Los banqueros, en el punto de mira desde 2008, los grandes propietarios, los futbolistas profesionales, que no sé muy bien qué pintan aquí, o hasta los periodistas tienen mejor relación con la verdad que la gente que se dedica a la publicidad, parte determinante del marketing. Es que incluso los políticos, con sus verdades interesadas, sus interminables cuitas y su nulo cumplimiento de los programas electorales, documento sustitutivo del papel higiénico, están por encima de ese gran nosotros que compone la industria de la publicidad. En resumen, que la gente nos ve tallados en madera y con un padre llamado Gepetto, que el ciudadano de a pie espera hallar más verdades en el Congreso que en un anuncio. Antes se pilla al que se dedica a la publicidad que al cojo, que dice el actualizado refranero. Quizá lo más llamativo de todo es que cuesta encontrar a alguien, especialmente dentro de la profesión, a quien estos datos le sorprendan.
Hablamos de una sospecha que era casi una certeza, aunque siento que esta asociación entre publicidad y mentira no ha hecho otra cosa que crecer, como Roberto Dueñas o como Tom Cruise en las fotos, a lo largo de estos últimos años. Como si estuvieran espoleados por estos datos que tan en evidencia nos dejan, muchos responsables de marcas o de agencias se han lanzado a buscar nuevas razones de corte altruista con las que enamorar a los consumidores, que cada vez realizan compras más conscientes. El resultado: no han hecho otra cosa que acentuar el problema.

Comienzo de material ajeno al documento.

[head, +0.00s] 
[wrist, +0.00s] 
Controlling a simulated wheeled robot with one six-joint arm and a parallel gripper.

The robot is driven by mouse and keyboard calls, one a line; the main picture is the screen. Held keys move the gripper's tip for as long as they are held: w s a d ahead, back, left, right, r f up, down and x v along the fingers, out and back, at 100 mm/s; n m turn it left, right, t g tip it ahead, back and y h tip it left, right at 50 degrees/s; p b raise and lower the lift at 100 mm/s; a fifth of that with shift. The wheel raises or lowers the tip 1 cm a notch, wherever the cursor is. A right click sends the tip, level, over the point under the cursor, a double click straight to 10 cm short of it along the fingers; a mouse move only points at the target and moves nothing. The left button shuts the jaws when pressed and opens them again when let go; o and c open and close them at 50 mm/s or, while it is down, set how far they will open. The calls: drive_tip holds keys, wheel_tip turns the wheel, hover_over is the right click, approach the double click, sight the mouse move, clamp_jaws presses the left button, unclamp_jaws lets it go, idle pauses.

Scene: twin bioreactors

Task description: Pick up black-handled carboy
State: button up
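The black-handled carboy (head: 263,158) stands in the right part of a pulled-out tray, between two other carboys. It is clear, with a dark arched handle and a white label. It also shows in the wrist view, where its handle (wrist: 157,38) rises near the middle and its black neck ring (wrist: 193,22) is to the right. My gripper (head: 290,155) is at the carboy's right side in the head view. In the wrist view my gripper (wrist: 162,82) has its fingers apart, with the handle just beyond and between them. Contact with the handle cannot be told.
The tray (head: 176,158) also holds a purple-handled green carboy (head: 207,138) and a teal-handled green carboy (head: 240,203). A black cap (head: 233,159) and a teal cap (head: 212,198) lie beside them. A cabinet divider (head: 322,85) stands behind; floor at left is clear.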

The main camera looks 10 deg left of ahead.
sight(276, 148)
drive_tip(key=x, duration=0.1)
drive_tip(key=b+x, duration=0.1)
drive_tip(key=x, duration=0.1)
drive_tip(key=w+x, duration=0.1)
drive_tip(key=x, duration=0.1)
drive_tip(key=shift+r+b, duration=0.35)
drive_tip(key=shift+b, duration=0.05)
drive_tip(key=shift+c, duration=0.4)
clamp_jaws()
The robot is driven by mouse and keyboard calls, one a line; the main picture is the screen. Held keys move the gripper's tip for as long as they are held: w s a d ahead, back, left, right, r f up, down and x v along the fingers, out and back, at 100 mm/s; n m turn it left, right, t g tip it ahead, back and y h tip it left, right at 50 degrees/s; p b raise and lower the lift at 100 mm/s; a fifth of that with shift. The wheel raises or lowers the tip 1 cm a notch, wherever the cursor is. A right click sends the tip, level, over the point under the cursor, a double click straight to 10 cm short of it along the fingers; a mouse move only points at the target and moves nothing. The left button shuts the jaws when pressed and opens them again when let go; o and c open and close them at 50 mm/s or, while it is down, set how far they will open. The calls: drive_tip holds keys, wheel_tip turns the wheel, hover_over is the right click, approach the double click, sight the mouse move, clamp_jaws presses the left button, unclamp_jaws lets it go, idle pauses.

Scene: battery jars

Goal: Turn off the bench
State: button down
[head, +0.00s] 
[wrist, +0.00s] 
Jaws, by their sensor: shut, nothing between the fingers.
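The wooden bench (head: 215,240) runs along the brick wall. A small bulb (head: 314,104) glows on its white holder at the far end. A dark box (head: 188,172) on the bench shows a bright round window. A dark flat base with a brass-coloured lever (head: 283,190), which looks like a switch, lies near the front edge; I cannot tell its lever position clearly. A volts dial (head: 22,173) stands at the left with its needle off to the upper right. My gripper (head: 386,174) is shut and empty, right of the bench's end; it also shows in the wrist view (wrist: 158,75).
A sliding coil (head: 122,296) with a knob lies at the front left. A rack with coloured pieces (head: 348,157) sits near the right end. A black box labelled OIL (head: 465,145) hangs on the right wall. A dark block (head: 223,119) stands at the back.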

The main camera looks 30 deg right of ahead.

Enmarcado dentro del propósito, una palabra desgastada a los cinco años de vida, se ha buscado rápidamente defender causas, por muy ridícula que sea la vinculación. A nadie le sorprendería ya que un ansiolítico abogase por la paz en el Tíbet o que una cerveza polaca fuese la gran protectora del oso panda chino. Cosas más raras se han visto. Hay excepcionales casos genuinos o marcas que en su ámbito tienen un impacto positivo reseñable con acciones claramente comprensibles, pero hay otros tantos ejemplos de conexiones extrañamente aceptadas y, lo que es peor, sorprendentemente premiadas. El palmarés del último festival de Cannes es buena prueba de ello. Confundimos ser marcas responsables con inventar causas.
Puede que la fórmula más efectiva para empezar a revertir los datos de ese maldito gráfico sea recuperar el orgullo por el motivo por el que nace nuestra profesión: ayudar a las compañías a vender más. No deberíamos sentir ninguna vergüenza, que a ratos da esa sensación, por hacer algo tan noble como intentar persuadir y convencer a los consumidores de las bondades de nuestro producto o de nuestras marcas mediante un mensaje sugestivo. Volvamos al principio, recuperemos la cordura, nunca perdamos de vista lo que estamos vendiendo y, si queremos tener acciones de impacto positivo, que tan necesarias son, que sean de verdad y tengan sentido con lo que hacemos. Aún estamos a tiempo de tallar una profesión mejor. Si no lo hacemos, será difícil ocultar una nariz tan larga cuando salgamos a dar un paseo.
Feliz lunes y que tengáis una gran semana.